Records
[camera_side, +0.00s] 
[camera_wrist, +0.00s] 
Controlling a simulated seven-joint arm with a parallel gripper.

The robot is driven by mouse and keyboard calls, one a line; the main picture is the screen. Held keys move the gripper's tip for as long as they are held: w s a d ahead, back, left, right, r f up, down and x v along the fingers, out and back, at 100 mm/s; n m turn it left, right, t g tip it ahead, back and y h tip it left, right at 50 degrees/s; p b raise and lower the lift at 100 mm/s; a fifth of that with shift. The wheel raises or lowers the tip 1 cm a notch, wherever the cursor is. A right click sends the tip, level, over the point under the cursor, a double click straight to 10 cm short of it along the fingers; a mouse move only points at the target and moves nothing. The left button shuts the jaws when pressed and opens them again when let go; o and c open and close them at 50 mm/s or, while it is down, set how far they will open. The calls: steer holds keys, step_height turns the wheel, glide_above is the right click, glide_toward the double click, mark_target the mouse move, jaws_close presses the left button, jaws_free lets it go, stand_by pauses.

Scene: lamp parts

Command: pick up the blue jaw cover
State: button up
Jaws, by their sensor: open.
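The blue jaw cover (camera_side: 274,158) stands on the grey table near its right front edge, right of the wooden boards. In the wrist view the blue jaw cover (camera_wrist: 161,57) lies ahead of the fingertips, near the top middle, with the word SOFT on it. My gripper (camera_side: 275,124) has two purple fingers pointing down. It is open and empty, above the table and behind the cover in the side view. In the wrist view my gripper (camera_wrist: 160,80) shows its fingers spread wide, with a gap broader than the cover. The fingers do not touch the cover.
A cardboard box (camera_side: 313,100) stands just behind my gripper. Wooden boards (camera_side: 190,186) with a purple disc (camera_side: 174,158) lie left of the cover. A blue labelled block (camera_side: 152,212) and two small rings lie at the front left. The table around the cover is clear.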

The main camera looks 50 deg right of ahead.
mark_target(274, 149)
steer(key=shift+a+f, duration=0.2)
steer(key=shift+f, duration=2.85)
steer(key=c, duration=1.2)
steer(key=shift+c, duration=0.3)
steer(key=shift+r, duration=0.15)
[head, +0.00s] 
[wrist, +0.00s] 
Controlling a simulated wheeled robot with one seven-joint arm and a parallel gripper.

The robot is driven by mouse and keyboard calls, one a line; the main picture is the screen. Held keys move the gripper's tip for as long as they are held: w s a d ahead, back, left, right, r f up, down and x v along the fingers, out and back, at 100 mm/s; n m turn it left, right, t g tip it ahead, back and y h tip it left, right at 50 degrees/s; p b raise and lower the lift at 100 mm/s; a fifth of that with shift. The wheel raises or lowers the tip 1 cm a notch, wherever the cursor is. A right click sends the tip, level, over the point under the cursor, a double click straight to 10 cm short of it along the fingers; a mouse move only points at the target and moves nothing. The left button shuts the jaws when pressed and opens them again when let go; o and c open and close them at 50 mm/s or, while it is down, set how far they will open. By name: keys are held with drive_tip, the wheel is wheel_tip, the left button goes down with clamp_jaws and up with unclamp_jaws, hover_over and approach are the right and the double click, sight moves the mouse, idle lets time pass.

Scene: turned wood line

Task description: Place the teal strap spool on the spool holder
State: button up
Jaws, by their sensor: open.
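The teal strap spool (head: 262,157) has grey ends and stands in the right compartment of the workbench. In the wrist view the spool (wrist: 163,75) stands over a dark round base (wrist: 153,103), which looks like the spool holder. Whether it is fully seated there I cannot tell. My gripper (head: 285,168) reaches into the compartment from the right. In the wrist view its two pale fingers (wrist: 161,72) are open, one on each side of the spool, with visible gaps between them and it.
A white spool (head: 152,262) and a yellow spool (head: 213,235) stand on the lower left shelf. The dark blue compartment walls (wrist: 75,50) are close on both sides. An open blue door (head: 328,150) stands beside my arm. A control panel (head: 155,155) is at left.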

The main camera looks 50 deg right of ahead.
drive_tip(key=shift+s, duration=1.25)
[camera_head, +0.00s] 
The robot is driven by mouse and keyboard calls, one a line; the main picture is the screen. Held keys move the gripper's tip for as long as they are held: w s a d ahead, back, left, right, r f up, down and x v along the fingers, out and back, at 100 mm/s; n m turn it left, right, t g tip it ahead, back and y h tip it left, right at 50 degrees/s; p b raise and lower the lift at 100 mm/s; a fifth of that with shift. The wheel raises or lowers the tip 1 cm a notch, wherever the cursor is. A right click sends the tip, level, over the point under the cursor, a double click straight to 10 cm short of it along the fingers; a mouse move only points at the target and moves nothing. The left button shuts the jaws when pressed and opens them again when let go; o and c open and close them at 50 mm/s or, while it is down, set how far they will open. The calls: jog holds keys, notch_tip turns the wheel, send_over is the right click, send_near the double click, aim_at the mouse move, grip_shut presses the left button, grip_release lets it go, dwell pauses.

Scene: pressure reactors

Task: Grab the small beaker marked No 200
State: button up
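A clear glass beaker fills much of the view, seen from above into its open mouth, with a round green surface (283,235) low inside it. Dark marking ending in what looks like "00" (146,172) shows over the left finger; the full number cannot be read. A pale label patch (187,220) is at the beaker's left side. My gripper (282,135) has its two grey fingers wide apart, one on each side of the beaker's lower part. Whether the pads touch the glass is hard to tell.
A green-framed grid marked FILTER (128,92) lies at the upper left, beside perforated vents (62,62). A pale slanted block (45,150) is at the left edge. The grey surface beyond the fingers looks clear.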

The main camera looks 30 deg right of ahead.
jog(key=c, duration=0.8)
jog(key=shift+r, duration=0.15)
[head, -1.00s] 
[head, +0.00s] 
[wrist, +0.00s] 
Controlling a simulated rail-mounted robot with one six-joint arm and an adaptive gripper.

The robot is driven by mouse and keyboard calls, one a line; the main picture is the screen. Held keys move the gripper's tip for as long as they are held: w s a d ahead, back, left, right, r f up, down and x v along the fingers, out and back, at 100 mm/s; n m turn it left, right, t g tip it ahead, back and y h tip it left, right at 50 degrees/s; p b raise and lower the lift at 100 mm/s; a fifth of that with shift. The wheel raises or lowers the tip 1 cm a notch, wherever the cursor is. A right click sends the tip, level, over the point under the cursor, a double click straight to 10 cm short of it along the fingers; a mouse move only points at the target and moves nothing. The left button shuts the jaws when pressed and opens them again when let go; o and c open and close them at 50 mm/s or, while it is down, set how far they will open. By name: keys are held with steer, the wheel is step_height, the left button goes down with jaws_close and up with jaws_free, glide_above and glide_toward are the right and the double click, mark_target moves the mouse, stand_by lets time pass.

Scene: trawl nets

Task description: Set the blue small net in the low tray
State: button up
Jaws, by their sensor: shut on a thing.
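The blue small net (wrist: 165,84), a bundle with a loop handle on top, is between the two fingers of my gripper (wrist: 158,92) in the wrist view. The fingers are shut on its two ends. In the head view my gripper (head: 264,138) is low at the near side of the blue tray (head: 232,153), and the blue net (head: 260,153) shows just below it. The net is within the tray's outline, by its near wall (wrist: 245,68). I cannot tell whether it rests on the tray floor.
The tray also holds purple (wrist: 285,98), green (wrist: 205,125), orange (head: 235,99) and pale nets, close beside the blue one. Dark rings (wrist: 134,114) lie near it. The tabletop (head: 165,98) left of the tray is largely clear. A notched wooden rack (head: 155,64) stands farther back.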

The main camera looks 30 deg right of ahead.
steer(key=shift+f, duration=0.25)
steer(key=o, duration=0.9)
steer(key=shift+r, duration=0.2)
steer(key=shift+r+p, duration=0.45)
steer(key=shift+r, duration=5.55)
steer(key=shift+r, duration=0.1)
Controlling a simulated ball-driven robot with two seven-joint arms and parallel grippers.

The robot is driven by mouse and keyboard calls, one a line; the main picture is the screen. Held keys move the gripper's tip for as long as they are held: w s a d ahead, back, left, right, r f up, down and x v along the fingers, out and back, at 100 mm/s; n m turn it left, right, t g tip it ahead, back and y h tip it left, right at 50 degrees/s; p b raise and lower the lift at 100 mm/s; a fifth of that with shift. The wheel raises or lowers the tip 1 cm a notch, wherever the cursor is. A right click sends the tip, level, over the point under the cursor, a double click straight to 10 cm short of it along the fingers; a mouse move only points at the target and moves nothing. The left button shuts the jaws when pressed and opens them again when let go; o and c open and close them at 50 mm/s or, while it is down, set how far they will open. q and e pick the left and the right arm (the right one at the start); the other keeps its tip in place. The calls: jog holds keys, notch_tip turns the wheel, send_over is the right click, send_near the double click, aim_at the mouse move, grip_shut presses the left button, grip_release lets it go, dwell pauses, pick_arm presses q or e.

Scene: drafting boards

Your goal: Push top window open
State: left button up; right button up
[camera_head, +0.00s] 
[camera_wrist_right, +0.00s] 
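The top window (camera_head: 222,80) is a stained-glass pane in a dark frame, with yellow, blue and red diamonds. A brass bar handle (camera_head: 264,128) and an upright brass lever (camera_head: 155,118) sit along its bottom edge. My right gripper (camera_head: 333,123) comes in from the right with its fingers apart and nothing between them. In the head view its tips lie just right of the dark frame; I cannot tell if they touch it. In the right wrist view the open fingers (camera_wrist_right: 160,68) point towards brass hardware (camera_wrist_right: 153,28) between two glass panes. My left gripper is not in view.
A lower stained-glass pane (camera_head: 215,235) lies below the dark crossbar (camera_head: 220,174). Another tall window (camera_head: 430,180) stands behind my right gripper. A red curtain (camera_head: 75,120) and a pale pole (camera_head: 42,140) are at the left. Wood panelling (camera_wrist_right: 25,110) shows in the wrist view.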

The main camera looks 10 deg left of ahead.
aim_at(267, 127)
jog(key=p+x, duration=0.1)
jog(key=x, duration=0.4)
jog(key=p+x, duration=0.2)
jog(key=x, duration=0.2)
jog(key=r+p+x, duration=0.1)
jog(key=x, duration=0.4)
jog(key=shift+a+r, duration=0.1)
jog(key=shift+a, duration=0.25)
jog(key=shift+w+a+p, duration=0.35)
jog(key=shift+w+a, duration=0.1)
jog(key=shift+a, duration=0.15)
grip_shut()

▶ JOB
List every line from the entries above in which "pick" appears.

▶ FULL ANSWER
Command: pick up the blue jaw cover
The robot is driven by mouse and keyboard calls, one a line; the main picture is the screen. Held keys move the gripper's tip for as long as they are held: w s a d ahead, back, left, right, r f up, down and x v along the fingers, out and back, at 100 mm/s; n m turn it left, right, t g tip it ahead, back and y h tip it left, right at 50 degrees/s; p b raise and lower the lift at 100 mm/s; a fifth of that with shift. The wheel raises or lowers the tip 1 cm a notch, wherever the cursor is. A right click sends the tip, level, over the point under the cursor, a double click straight to 10 cm short of it along the fingers; a mouse move only points at the target and moves nothing. The left button shuts the jaws when pressed and opens them again when let go; o and c open and close them at 50 mm/s or, while it is down, set how far they will open. q and e pick the left and the right arm (the right one at the start); the other keeps its tip in place. The calls: jog holds keys, notch_tip turns the wheel, send_over is the right click, send_near the double click, aim_at the mouse move, grip_shut presses the left button, grip_release lets it go, dwell pauses, pick_arm presses q or e.

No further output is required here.